Ok. let's say I have to downgrade, if you will, from a file that was pushed to me as valid xml with UTF-8 character encoding, to iso-8859-1 as html. What follows is the only way I have found to do this which is both easily scriptable and that uses common command line tools in a *nix environment (including OSX!). If there's a better way, or if any of this frankencode can be improved on, please leave a note in the comments :)

The xml in question is coming from InDesign cs2, and I've seen to it that the xml tags used in the document are actually html, so that part is taken care of.

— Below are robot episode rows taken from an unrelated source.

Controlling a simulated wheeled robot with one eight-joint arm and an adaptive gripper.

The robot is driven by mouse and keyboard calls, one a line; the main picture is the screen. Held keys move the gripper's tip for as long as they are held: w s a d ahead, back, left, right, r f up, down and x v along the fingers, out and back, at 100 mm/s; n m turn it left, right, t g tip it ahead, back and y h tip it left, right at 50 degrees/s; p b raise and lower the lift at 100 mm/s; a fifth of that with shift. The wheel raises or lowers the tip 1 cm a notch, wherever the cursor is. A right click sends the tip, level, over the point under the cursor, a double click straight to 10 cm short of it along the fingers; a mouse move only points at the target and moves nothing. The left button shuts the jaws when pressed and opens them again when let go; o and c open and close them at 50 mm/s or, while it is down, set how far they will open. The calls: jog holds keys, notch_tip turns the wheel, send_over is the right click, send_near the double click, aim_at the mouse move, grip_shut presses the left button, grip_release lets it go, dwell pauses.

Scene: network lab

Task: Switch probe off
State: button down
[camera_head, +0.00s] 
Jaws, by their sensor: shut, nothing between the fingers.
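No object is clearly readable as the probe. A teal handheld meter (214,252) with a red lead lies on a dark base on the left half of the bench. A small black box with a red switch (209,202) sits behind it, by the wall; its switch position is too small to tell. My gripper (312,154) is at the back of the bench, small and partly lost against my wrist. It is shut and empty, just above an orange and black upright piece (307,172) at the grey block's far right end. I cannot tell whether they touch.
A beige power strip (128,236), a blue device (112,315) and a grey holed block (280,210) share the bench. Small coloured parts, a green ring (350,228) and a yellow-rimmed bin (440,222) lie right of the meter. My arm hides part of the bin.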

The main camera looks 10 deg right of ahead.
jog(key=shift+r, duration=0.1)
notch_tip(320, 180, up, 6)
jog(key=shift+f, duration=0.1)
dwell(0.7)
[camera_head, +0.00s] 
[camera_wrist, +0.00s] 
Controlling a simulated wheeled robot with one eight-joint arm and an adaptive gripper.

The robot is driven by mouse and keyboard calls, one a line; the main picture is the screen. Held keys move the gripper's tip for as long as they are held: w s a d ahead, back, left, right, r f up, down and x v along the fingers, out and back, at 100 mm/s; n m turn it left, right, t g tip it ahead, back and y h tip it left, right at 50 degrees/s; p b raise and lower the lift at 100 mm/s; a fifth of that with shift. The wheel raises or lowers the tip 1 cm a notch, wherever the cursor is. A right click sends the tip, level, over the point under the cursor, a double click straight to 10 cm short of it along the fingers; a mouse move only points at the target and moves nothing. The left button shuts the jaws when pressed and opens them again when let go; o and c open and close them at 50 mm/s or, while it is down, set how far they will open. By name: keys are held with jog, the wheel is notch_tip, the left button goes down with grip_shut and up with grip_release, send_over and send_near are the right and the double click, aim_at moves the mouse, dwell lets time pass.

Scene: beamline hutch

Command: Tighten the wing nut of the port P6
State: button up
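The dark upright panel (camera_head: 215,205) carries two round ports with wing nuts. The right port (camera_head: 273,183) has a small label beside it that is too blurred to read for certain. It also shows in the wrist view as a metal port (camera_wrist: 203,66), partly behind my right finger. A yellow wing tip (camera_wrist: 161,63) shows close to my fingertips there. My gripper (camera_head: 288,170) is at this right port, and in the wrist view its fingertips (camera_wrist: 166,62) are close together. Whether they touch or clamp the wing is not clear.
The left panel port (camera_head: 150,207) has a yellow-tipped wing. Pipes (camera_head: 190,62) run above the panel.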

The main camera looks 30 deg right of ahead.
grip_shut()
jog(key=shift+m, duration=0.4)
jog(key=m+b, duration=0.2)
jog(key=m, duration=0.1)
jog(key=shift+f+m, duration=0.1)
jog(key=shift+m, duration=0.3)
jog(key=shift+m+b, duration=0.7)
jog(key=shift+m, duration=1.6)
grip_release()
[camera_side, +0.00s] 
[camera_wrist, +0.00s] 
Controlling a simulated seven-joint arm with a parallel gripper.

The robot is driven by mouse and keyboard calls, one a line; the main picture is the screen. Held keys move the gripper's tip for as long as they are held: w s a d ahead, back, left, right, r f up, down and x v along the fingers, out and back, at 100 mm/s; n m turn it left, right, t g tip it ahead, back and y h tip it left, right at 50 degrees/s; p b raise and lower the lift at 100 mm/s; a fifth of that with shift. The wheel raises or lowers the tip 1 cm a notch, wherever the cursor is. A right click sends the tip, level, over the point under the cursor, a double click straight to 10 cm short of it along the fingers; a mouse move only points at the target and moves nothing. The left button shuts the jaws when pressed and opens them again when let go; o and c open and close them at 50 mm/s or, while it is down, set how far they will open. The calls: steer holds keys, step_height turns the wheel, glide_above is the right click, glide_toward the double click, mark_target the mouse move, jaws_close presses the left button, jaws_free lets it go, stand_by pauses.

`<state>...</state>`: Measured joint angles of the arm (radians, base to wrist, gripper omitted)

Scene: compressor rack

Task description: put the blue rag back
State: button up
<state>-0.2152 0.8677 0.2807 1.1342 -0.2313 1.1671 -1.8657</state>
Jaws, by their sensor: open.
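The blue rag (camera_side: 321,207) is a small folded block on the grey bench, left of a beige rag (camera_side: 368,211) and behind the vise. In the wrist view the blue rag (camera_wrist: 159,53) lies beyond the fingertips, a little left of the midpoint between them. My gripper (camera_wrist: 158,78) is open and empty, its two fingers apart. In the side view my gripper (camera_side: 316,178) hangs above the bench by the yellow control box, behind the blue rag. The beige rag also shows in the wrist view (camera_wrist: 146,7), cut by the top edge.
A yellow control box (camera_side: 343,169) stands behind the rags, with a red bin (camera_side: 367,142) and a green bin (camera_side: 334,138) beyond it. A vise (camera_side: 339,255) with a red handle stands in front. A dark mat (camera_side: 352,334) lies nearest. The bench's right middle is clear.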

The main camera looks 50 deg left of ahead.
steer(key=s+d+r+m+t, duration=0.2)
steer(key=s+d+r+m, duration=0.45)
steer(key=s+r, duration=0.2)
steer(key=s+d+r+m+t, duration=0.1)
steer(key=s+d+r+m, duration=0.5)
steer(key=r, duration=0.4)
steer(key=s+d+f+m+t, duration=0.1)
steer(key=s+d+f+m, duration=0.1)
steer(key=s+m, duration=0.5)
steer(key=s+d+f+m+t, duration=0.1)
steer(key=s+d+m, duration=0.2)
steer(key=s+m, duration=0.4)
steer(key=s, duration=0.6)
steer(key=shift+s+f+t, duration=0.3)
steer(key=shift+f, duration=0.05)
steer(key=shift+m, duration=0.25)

The next step, since there are special characters that will not translate from UTF-8, like fancy quotes and apostrophes, is to get them into the ascii equivalent *before* converting the rest of the file. Html Tidy seems to be the best tool for the job, using the -b flag to strip fancyness from the characters.

[After testing this a bit more, I've added the -wrap 0 flag and specified xml]

tidy -q -b -xml -wrap 0 -utf8 filename

Tidy will also do a bunch more problem solving like balance tags and add proper html head, title and body tags (Specified xml so this does't happen). I don't need the xml declaration so it comes out on the fly using sed.

tidy -q -b -xml -wrap 0 -utf8 filename | sed '1,1d'

Once the file's in good shape I can convert it with iconv:

/usr/bin/iconv -c -f UTF-8 -t iso-8859-1 filename >newfilename

Two for loops in a bash script and we should have converted files sitting in a 'done' folder:

for f in $( ls *.xml ); do

tidy -q -b -xml -wrap 0 -utf8 $f 2>&1 | more | sed '1,1d' > $f.tidy

done

for i in $( ls *xml.html ); do

/usr/bin/iconv -c -f UTF-8 -t iso-8859-1 $i >done/$i.conv

done

The more pipe is a workaround to suppress tidy messages found at Dave Raggett's Tidy page.

All that's left to do now is rename the files to something a bit shorter.